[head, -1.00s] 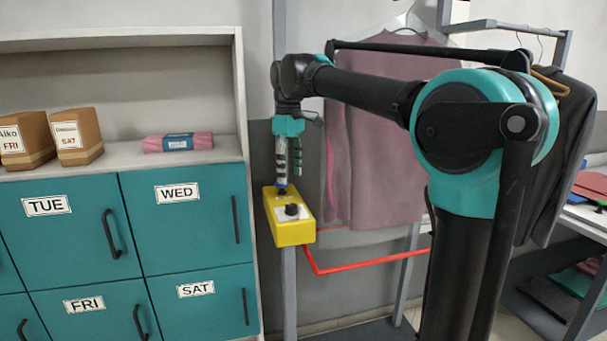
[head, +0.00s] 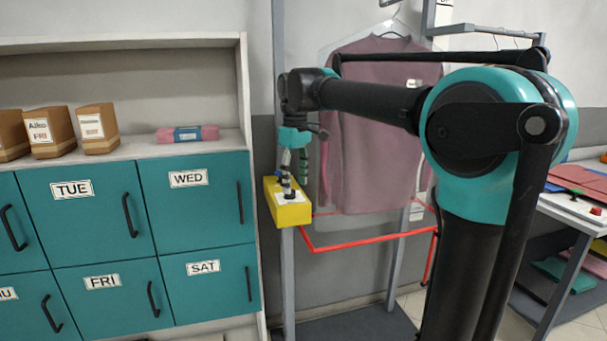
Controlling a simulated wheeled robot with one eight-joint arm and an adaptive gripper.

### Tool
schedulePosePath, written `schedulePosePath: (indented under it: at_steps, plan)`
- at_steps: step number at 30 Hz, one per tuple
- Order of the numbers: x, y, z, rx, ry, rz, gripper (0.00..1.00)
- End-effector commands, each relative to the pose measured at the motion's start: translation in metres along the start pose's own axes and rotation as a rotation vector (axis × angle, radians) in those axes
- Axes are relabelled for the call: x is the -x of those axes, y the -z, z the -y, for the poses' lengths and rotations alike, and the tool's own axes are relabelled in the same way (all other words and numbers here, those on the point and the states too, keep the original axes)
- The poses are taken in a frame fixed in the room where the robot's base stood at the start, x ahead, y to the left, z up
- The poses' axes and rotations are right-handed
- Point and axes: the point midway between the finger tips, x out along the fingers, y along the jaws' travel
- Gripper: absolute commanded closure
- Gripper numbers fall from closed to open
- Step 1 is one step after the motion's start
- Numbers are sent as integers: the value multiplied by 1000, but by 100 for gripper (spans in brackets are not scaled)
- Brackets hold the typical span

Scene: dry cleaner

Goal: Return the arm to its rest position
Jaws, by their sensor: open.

:::

Request
Copy each line that contains the word "rotations".

Result of the exercise
- Axes are relabelled for the call: x is the -x of those axes, y the -z, z the -y, for the poses' lengths and rotations alike, and the tool's own axes are relabelled in the same way (all other words and numbers here, those on the point and the states too, keep the original axes)
- The poses' axes and rotations are right-handed

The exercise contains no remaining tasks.